Saturday, November 27, 2010

Tracing the spectrum of events

— Kamal Narang

A file photo of representatives of mobile operators standing in front of Sanchar Nigam in the Capital as DoT issued Letters of Intent to new players.

K. Venkatasubramanian

BL Research Bureau

Way back in 2007, it all seemed to going well for the telecom industry. With seven million subscribers being added every month and healthy growth rates in financials, mobile players never seemed to have it so good. There seemed to be no dearth of global players with experience of operating vast networks of mobile telephony and some influential local players wanting to get a piece of the action.

With robust subscriber additions and most pan-India and some regional operators becoming profitable (most of them had more than 30 per cent operating margins), there was clearly a case for putting a premium on spectrum allocation to operators.
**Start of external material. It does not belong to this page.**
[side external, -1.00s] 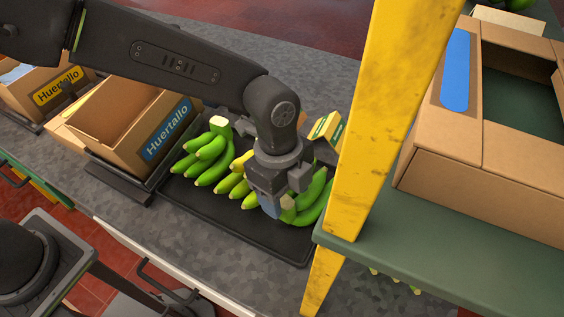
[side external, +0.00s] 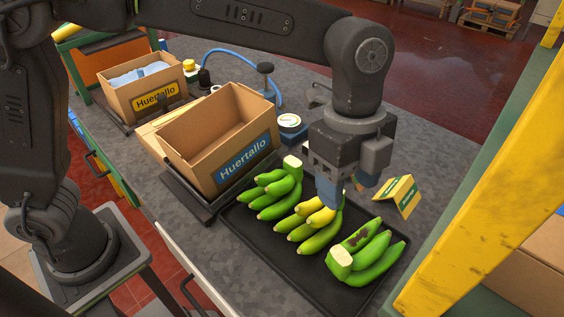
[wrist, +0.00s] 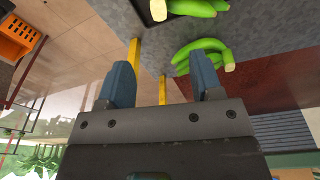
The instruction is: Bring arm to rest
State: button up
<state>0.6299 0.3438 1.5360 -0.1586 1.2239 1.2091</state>
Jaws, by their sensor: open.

Spectrum, the licensed airwaves that is the “raw-material” for mobile operations, was in short supply. With subscriber-linked allocation being the norm, operators who easily satisfied the condition were queuing up for incremental airwaves.

The options that the authorities could have adopted to allocate incremental spectrum included auctioning and/or increasing annual spectrum fee substantially.

The contention


But in a curious move, the Department of Telecommunications (DoT) set the ball rolling by calling for fresh licences in September 2007. Some 300 new applications were received, including those from completely unrelated sectors such as real estate and consumer electronics. And, inexplicably, the last date for submission of the application was advanced by a week. Among those that managed to get their foot in the door within the revised deadline, 122 new licences across India were issued in January 2008 to 9-10 operators, some existing and several new. And this at a price, based on rates frozen in 2001, when mobile services were yet to take off in any meaningful way.

The licence fee fixed per-operator (Rs 1,651 crore for pan-India operations) has become the biggest bone of contention, and has led to the huge outcry over the alleged loss to the exchequer. The licence came with a free start-up spectrum of 4.4 MHz.

Back in 2001 operators were hardly able to make a dent in terms of meaningful subscriber additions and almost all of them were loss-making.

It was a difficult situation and the authorities adopted a different route to incentivise mobile players. Hence a revenue share arrangement was worked out then. Operators paid an annual fee of 6-10 per cent of adjusted gross revenue linked to their revenues for licence and 2-6 per cent as spectrum charges depending on the quantum allocated so that they paid fee linked to revenues.

On the grounds that existing operators did not have to participate in auction as a means for being allocated spectrum, the same logic was applied to the new players who came into existence in 2008, to have a “level playing field.”

In taking this decision, the Telecom Ministry is alleged to have ignored the advice of the Law and Finance Ministries to auction spectrum, especially in light of the changed scenario of healthy financials of telecom companies. It is alleged that a precious national resource (spectrum) was given at a steep discount to what may otherwise have been realised, had a market-determined price been established through an auction.

Using several subsequent events as benchmarks, the size of the potential amount allegedly lost by the exchequer started to get quantified. Some existing players sold stakes to foreign partners immediately after wining licences. As these companies had no existing operations and only had the start-up spectrum, valuing air waves became easier. For example, Unitech sold a 67.25 per cent stake to Telenor in their joint venture, Uninor, for Rs 6,120 crore. If this were used a benchmark, the equivalent value for the 4.4 MHz spectrum would be significantly higher.

Then the 3G spectrum auction happened and over Rs 1 lakh crore was raised. There was also an offer made by one operator STel to pay Rs 13,752 crore over 10 years.

Also, some operators such as Reliance Communications and Tata Teleservices were allowed to offer both CDMA and GSM services. All these subsequent events have led to new valuation benchmarks for spectrum.

Based on these, the Comptroller and Auditor General has come out with the figure of Rs 1.7-lakh crore as the potential loss to the exchequer. The ensuing vociferous protests have resulted in the Minister concerned putting in his papers.